A pergunta “Quem você pensa que sonhou?“ também a ponta para
a questão do “Eu” que sonha: para sonhar, para acessar um inconsciente é
preciso haver um “consciente”. É preciso alguém que se identifique como
indivíduo e que a partir desse lugar possa imergir naquilo que o estrutura: seu
inconsciente. Evidentemente, essa versão Lacaniana do sonhar pode ser
questionada. Mas vamos adotá-la como ponto de partida para uma pergunta que
poderia decorrer da primeira: uma máquina pode sonhar? Seria necessário uma
consciência maquinal estruturada por um inconsciente maquinal para que o sonho
se produza?
Sem querer esgotar aqui qualquer definição sobre o
inconsciente em Lacan, vale lembrar que nele a construção do conceito de
inconsciente está atrelado a um entendimento específico sobre o que é
Linguagem: uma estrutura dinâmica de signos em contínuo processo de
diferenciação. Esse processo de diferenciação em muito se assemelharia aos
processos maquinais/computacionais de natureza discretizante e combinatória.

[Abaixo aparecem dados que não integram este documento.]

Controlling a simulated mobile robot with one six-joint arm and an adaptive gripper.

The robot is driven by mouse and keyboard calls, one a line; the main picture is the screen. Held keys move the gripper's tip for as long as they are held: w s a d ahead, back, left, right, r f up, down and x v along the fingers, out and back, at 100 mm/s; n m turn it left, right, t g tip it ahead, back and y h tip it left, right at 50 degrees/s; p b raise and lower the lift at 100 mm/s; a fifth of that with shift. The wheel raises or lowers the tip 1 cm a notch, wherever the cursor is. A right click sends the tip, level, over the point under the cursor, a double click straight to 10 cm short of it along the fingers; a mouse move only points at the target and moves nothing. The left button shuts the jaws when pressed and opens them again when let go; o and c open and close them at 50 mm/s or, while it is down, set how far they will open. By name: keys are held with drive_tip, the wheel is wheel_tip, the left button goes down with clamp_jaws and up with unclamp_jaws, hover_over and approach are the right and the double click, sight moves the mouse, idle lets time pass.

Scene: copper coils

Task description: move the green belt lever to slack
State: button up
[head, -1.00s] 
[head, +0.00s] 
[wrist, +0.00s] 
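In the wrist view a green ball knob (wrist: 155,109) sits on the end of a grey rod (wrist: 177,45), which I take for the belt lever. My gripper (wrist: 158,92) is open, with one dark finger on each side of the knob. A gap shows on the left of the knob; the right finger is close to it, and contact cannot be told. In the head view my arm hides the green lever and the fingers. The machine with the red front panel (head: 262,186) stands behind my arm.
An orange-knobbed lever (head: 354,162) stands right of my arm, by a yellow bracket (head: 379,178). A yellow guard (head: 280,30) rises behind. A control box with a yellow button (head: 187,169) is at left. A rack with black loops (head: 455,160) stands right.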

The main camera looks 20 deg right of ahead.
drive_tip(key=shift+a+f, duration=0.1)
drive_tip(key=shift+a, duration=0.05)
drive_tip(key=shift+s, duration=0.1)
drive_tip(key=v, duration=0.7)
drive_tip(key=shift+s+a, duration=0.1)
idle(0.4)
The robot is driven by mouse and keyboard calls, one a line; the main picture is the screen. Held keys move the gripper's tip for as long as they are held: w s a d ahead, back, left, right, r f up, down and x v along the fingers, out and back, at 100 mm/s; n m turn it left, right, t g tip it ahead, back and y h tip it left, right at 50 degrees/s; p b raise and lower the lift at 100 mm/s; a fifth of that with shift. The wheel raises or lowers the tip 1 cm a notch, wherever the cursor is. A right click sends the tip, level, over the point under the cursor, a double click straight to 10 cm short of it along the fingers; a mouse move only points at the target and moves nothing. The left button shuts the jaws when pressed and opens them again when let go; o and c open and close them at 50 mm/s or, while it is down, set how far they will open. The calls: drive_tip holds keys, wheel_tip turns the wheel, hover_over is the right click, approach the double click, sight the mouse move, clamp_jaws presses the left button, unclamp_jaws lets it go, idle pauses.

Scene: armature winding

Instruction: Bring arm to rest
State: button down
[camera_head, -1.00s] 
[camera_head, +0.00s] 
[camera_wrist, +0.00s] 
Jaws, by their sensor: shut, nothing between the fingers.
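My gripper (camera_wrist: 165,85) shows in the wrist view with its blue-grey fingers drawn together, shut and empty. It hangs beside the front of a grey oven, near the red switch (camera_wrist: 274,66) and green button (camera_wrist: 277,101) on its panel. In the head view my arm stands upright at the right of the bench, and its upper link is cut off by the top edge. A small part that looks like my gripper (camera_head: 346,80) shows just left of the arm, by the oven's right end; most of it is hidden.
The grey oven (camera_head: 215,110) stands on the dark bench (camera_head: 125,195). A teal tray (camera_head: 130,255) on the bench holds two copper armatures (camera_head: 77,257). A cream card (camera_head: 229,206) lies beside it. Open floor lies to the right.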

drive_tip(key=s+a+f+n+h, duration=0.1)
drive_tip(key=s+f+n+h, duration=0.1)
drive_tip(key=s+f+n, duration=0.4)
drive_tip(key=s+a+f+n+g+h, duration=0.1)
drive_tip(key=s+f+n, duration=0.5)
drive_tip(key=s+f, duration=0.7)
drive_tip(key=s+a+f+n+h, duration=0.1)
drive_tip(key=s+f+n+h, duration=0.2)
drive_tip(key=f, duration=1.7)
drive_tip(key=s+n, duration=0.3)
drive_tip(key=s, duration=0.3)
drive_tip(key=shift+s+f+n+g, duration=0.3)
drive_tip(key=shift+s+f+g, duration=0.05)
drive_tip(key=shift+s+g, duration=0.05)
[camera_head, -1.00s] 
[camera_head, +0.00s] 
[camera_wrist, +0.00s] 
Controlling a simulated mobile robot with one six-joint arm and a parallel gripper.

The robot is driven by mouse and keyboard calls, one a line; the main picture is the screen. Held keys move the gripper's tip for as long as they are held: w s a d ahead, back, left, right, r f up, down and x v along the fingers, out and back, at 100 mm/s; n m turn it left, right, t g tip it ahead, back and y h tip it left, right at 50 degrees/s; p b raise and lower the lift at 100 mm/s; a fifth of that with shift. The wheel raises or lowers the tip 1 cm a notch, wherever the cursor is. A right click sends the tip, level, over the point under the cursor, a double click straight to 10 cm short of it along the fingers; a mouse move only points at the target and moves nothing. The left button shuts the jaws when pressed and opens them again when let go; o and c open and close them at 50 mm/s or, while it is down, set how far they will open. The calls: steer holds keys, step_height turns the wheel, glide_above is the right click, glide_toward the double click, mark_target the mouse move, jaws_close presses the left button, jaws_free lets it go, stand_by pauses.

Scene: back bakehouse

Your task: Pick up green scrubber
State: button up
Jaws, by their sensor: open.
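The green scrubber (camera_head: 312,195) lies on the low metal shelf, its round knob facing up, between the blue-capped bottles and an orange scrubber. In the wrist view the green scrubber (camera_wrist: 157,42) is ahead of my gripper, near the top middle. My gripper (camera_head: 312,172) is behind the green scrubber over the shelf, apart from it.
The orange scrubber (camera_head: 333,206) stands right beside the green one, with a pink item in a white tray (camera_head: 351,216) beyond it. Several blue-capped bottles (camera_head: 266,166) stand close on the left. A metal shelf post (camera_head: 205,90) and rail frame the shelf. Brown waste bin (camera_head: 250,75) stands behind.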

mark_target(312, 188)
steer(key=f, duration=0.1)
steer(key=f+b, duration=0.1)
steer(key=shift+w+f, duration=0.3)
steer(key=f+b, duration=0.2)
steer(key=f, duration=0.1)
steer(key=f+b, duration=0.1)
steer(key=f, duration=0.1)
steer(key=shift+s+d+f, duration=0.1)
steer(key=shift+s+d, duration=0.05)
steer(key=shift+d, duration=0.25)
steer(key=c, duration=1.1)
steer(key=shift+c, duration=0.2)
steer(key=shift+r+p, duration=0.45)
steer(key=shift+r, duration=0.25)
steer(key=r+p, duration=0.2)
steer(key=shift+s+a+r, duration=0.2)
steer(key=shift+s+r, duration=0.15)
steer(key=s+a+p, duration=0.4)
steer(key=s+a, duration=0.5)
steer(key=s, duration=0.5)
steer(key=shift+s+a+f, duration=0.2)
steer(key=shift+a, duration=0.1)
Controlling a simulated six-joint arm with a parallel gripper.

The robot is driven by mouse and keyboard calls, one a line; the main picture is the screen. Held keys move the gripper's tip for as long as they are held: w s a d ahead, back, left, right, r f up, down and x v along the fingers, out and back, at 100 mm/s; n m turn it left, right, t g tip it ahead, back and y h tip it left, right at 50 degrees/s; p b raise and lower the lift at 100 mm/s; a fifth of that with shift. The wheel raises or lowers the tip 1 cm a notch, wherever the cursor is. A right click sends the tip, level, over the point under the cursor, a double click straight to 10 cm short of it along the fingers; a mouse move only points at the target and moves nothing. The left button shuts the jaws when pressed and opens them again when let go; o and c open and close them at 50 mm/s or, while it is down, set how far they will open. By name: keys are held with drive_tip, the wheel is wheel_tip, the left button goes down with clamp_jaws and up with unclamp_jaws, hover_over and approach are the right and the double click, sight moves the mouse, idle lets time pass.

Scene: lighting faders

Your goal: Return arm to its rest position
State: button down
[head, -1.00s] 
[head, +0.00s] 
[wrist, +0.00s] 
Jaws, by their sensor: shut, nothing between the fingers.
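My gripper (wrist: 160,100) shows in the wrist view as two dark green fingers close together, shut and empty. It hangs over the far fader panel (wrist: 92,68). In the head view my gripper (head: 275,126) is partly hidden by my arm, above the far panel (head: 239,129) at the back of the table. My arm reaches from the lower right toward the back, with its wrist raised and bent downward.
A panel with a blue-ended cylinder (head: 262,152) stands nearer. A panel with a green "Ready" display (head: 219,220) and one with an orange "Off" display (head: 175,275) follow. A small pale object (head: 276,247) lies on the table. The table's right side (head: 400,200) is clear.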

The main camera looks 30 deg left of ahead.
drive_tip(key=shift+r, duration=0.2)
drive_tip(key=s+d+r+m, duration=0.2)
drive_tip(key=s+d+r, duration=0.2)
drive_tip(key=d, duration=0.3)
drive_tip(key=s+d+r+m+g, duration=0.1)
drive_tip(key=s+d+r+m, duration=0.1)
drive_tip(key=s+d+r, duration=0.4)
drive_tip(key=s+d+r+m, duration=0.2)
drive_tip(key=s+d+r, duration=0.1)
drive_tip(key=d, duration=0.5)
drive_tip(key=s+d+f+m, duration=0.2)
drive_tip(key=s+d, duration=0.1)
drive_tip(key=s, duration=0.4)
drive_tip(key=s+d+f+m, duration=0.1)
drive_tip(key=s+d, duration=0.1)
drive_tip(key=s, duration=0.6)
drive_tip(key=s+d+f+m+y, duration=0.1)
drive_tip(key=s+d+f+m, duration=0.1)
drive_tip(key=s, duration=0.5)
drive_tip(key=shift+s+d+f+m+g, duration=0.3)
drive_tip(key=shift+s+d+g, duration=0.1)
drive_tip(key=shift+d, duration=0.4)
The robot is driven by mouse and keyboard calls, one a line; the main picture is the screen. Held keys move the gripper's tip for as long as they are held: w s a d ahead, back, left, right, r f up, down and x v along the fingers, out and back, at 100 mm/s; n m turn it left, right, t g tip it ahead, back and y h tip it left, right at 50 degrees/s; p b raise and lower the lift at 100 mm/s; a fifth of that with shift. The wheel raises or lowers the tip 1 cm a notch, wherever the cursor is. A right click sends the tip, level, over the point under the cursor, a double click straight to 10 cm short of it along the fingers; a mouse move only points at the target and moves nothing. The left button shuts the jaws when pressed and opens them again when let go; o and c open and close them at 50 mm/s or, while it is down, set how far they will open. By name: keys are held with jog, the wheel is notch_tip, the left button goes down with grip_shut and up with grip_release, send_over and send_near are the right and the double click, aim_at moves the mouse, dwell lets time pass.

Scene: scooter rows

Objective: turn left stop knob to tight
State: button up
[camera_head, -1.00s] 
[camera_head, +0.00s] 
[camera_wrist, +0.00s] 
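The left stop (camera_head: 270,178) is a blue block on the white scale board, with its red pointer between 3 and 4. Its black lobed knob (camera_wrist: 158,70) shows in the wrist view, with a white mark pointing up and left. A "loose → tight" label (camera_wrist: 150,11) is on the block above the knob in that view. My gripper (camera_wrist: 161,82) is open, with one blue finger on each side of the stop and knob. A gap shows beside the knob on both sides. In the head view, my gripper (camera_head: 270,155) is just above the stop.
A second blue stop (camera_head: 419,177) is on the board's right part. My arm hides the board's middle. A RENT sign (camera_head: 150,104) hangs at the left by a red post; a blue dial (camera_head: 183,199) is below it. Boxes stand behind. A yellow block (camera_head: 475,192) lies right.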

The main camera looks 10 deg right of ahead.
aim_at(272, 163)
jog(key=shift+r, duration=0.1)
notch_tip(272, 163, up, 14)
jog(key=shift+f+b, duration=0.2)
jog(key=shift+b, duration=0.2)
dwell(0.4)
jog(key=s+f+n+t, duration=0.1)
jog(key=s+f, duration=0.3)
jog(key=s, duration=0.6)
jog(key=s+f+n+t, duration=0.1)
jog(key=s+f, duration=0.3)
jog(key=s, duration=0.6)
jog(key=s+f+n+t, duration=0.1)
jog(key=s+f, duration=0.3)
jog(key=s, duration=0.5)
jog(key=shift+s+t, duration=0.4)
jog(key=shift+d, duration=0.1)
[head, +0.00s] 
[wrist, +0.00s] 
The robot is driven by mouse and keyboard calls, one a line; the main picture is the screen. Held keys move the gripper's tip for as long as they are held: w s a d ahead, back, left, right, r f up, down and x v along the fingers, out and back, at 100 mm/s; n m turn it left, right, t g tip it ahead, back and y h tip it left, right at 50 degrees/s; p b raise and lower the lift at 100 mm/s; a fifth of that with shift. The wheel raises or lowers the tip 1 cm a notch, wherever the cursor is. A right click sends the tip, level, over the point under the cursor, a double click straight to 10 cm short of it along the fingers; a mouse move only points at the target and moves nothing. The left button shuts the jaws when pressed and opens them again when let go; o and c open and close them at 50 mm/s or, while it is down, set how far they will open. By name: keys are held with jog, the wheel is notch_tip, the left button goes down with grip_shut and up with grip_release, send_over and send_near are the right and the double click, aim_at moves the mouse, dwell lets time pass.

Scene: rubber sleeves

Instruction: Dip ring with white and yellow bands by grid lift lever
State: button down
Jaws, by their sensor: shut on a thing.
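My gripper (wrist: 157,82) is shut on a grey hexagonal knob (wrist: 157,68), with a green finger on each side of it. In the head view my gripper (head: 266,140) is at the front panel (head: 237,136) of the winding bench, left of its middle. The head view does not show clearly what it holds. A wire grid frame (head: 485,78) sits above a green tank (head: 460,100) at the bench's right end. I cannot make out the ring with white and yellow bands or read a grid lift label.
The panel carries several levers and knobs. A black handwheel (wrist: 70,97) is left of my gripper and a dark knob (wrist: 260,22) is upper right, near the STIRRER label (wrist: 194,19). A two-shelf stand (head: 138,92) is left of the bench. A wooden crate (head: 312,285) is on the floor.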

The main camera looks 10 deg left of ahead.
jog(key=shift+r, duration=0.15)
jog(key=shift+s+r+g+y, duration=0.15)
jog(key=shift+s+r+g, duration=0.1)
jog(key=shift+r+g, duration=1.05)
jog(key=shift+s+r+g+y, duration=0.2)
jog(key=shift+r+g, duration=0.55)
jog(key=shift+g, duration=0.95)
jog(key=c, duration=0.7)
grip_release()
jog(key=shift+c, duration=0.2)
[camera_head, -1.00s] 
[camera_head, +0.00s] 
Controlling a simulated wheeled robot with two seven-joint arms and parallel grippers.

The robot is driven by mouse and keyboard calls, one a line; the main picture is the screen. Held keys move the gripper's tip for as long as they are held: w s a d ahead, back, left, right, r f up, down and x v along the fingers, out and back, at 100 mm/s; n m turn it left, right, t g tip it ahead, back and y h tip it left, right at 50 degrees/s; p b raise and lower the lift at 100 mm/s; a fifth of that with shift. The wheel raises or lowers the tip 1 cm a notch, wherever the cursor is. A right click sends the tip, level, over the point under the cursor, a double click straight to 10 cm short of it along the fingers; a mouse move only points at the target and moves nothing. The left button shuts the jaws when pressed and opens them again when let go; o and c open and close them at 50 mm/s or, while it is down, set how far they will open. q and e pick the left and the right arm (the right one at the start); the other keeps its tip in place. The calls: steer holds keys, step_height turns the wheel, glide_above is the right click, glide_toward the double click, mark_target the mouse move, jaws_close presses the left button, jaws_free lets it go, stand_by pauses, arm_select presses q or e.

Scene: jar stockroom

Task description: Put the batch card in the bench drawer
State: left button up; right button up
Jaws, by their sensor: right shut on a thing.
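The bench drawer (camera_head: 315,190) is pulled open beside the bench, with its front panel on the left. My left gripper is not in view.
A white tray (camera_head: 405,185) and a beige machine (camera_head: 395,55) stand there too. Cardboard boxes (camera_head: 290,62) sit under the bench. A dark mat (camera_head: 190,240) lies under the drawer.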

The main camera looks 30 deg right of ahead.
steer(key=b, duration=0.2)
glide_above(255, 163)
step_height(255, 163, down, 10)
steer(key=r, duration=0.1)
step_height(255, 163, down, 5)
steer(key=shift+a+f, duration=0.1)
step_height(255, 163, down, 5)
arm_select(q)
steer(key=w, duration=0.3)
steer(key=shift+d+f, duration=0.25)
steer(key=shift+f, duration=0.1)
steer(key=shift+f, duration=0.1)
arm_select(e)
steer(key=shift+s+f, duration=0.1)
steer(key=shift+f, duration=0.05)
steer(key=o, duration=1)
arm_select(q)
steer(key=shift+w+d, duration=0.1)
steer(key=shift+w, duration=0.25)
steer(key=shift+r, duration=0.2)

Se “acordarmos” sobre uma pretensa equivalência entre a
estrutura simbólica do inconsciente e uma estrutura simbólica maquinal
(logicamente simbólica, no caso), como poderíamos evidenciar, tornar tangível
essa camada mais profunda da máquina? A obra DEEP ALICE explora esse universo
ficcional onde o inconsciente maquinal encontra o inconsciente humano através
do sonhar de Alice. Ao explorar a combinatória entre elementos (recortes em
papel das ilustrações dos personagens) dos livros (disponibilizados na forma de
imagens, signos visuais) e as informações contidas nos prompts (símbolos
textuais), iniciamos uma hibridização contínua entre inputs do presente percebido
pela máquina (através da câmera) e repertório/imaginário maquinal (banco de
dados treinados para traduzir palavras em imagens). No caso da obra DEEP ALICE,
a estratégia de recombinar elementos do livro inicia-se com combinações
simples, que estão em ressonância com a habilidade do sistema maquinal de
associar imagens mais prováveis aos prompts, isto é, partindo de uma imagem
formada por pixels aleatórios (ruído inicial), a máquina seleciona
gradativamente a imagem mais provável de emergir a partir da relação entre esses
pixels iniciais e a mensagem contida no prompt. Desse modo, quanto mais
“provável” (mais lógico, previsível, gramática e sintaticamente correto) o
prompt, mais coerente e provável será a imagem produzida. Se o prompt começa a
perder em coerência e lógica, as imagens geradas são cada vez mais improváveis,
sem relação com o nosso próprio repertório de imagens. Para se alcançar certo
nível de incoerência e aleatoriedade na criação de prompts a partir dos 2
livros em questão nos inspiramos no método de “CUT UP” de William S. Burroughs,
produzindo uma versão digital dessa técnica, recortando e remontando trechos
dos livros. O resultado são frases desconexas, muito ou totalmente improváveis
sintaticamente. Em paralelo à introdução de “CUT UPs digitais”, exploramos a
variação de “fundo/figura”: as imagens da mesa 1, que servem como input para a
máquina, partem de situações onde a hierarquia fundo/figura é clara
(facilitando a “compreensão” da máquina sobre o conteúdo da imagem) até chegar
em imagens onde essa hierarquia é desconstruída (através da geração de
superfícies dinâmicas mapeadas nas cores dos recortes coloridos). Com isso
desestabilizamos a leitura maquinal gerando interpretações que variam em
ressonância com a variação dos prompts.
Em DEEP ALICE, na fase final do sonho maquinal,
radicalizamos a combinatória de símbolos do prompt ao inverter todos os
caracteres da sentença gerada aleatoriamente pelo método anterior. Assim, exigimos
da máquina a geração de imagens desassociadas das imagens do mundo humano. As
imagens geradas continuam coerentes com os processos combinatórios/lógicos
maquinais mas se desconectam do imaginário humano, das nossas imagens
“imagináveis”. Na superfície dessas novas imagens artificiais sentidos
dificilmente conseguem aderir. Eles deslizam continuamente no lado de fora da
superfície/espelho e, de tanto deslizar, a atravessam. E nós? Também atravessamos
o espelho? Afinal, “uohnos que asnep êcov meuQ?”